(Extracted data entries)
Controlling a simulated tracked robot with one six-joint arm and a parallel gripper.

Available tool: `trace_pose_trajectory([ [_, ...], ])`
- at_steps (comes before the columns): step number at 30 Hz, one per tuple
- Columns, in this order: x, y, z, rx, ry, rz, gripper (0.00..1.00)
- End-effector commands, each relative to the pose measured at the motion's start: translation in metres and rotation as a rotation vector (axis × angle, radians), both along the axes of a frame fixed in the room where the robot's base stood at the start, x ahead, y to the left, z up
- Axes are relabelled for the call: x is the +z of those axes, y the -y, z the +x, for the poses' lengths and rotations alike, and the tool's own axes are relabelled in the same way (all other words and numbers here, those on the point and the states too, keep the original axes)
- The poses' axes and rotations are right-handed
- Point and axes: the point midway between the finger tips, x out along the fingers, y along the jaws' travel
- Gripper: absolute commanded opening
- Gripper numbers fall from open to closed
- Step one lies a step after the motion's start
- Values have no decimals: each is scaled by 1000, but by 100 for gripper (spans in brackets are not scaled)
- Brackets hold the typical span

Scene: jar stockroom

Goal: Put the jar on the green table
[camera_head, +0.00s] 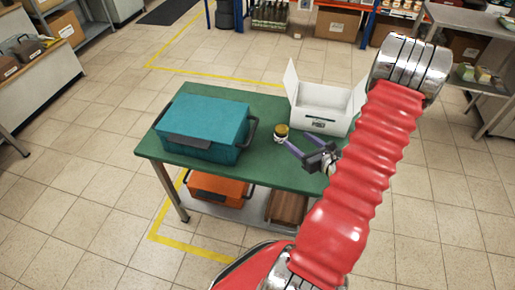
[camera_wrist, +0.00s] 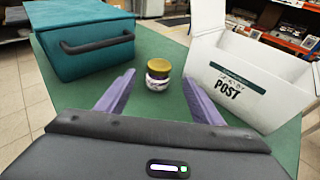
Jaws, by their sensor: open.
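A small jar with a gold lid (camera_head: 281,132) stands upright on the green table (camera_head: 275,176), between the teal case and the white box. It also shows in the wrist view (camera_wrist: 158,75), with a dark band under the lid and a pale lower part. My gripper (camera_head: 290,143) is over the green table, just to the right of the jar in the head view. In the wrist view its two purple fingers (camera_wrist: 158,97) are apart, with nothing between the tips. The jar is ahead of the fingertips, centred between them. I cannot tell whether a finger touches it.
A teal case (camera_head: 205,125) with black handles stands left of the jar. An open white box (camera_head: 320,107) marked POST stands to the right. An orange case (camera_head: 215,188) is on the shelf below. The table's front middle is clear.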

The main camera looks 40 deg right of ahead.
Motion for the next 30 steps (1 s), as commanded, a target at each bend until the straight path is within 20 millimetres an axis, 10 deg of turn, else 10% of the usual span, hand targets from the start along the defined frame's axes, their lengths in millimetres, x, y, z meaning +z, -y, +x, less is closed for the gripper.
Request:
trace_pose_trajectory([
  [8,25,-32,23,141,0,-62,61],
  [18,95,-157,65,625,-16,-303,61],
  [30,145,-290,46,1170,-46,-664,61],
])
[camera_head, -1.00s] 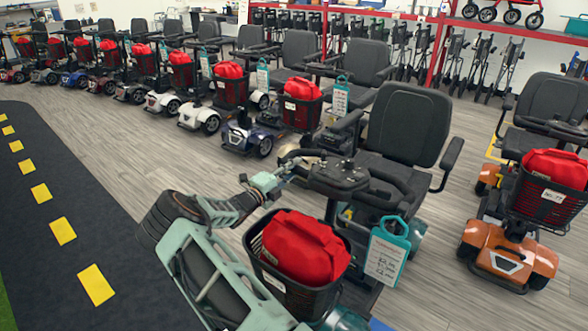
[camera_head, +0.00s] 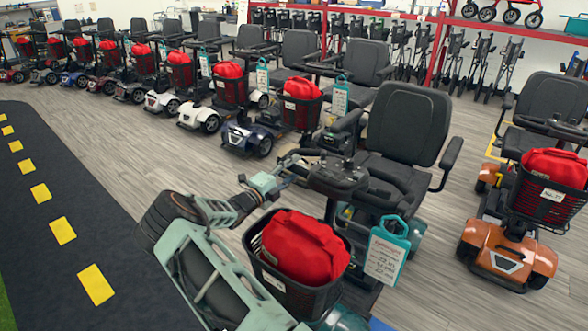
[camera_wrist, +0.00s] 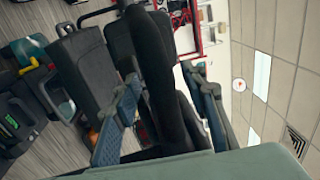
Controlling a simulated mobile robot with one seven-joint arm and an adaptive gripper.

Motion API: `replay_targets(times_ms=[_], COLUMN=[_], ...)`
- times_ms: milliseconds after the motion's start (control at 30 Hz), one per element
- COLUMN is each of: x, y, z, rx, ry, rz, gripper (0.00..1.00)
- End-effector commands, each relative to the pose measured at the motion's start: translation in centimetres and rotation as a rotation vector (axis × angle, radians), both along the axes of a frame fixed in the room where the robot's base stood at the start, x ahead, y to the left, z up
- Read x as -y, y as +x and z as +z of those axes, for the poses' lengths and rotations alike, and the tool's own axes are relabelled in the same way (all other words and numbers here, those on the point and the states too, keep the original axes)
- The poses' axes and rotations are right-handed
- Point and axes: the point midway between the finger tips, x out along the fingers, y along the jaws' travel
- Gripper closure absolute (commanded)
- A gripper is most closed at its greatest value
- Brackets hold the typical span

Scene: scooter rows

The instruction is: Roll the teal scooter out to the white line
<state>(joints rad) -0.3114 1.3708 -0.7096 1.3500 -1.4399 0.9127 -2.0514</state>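The teal scooter (camera_head: 335,225) stands in the front middle of the head view, with black seat, red bag in its basket and teal tag. Its teal bodywork shows only in parts, behind the basket and my arm. My gripper (camera_head: 291,165) is at the left side of its handlebar. In the wrist view my gripper (camera_wrist: 165,100) has its two fingers apart, with a dark upright bar between them. Narrow gaps seem to show on both sides of the bar; contact is unclear. I see no white line in either view.
An orange scooter (camera_head: 508,245) stands close on the right. A blue scooter (camera_head: 248,138) and several others line up behind to the left. A black lane (camera_head: 60,270) with yellow dashes runs along the left. Grey floor (camera_head: 110,140) between lane and row is clear.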

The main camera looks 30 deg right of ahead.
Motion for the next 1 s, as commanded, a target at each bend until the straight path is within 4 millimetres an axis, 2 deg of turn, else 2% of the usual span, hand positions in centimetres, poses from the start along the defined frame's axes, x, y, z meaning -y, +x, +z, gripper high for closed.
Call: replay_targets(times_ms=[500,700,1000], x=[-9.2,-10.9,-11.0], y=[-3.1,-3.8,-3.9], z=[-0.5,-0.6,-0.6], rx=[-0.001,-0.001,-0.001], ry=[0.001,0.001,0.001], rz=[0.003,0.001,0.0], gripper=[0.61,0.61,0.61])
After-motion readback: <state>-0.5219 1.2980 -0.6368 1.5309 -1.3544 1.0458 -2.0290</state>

## TASK BRIEF
How many of the lines above include the string "looks"? Answer with the number only.

## EXERCISE ANSWER
2